Burden of integration
While Jamaica is among the set of countries that send most of their produce outside of the region, it is the one that buys most from the region. Jamaica is the largest importer of goods from Caricom countries, accounting for one-third of the goods and services traded among regional countries. Jamaica’s spending is twice that of Barbados and Guyana, nearly three times that of Suriname and almost seven times that of Trinidad and Tobago. Jamaica spends much of its money in the region, but is unable to look to a regional finance structure to support its spending. It is interesting to note that Trinidad and Tobago sells the most to the region, but is among the countries that buys the least from within the region. Even St Lucia with seven per cent of the import trade buys more than Trinidad and Tobago. This either means that Trinidad and Tobago produces similar goods to those which the rest of Caricom produces or it prefers to buy goods and services produced outside of the region.
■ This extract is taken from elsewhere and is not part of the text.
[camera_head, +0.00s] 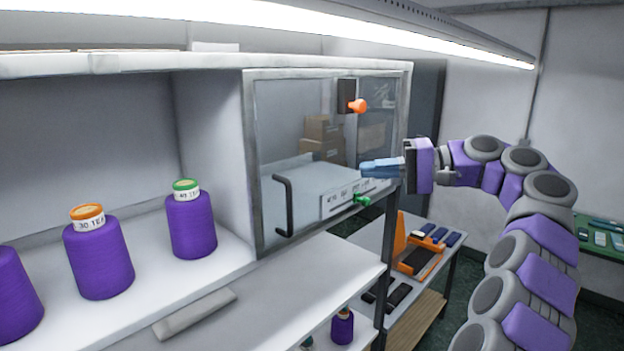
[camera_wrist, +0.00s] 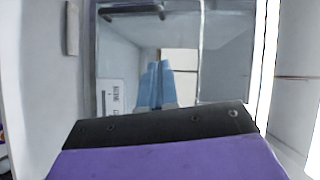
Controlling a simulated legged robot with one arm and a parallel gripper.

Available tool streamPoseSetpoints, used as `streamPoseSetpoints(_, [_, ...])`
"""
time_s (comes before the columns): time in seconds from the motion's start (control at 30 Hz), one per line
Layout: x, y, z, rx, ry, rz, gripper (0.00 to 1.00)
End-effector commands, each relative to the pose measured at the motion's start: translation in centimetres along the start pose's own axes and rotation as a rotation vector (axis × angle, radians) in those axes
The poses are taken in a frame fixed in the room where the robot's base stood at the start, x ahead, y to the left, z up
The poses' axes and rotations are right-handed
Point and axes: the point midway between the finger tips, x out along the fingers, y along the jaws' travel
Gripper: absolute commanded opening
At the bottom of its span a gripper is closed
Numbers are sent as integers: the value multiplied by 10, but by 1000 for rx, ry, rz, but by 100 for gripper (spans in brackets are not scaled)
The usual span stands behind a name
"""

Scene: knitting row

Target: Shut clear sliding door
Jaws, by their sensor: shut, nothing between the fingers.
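The clear sliding door (camera_head: 290,140) is at the front of a grey-framed cabinet in the middle of the head view. Its black bar handle (camera_head: 284,207) is at the lower left of the cabinet front; it also shows at the top of the wrist view (camera_wrist: 133,11). My gripper (camera_head: 366,168) has its blue fingers pressed together and empty. It points left in front of the right part of the cabinet, to the right of the handle and apart from it. I cannot tell whether the fingertips touch the panel, nor exactly how far the door stands open.
An orange knob (camera_head: 358,105) and a green knob (camera_head: 362,200) sit on the cabinet's right side. Boxes (camera_head: 321,138) show behind the clear front. Purple thread cones (camera_head: 190,222) stand on the left shelf. A lower table (camera_head: 362,238) holds orange and dark items.

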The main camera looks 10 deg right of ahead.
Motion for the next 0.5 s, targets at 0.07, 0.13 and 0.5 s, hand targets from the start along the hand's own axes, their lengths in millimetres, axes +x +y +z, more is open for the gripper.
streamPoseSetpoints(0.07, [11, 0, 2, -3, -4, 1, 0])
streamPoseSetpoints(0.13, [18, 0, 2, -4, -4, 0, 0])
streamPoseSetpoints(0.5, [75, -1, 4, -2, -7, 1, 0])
If the former situation is the case, then the issue of complementarity seems to be downplayed by the exporting giant of Caricom. If it is the latter, then the burden of integration becomes more difficult to bear.
Right systems
Guyana’s trade with Caricom has been growing at an annual rate of six per cent over the review period and so has Suriname’s. This growth rate is three times higher than the regional average and indicates that both Guyana and Suriname offer significant potential for the expansion of regional trade. On the other hand, despite being the largest importer of Caricom products, Jamaica’s trade with the region has remained flat and even showed signs of declining over the period under consideration. The narrow range of products and the mixed performance of member countries in regional trade show that there is scope for Caricom countries to expand trade. Guyana, for example, needs to put the right systems in place in order to convert the single market into a national asset.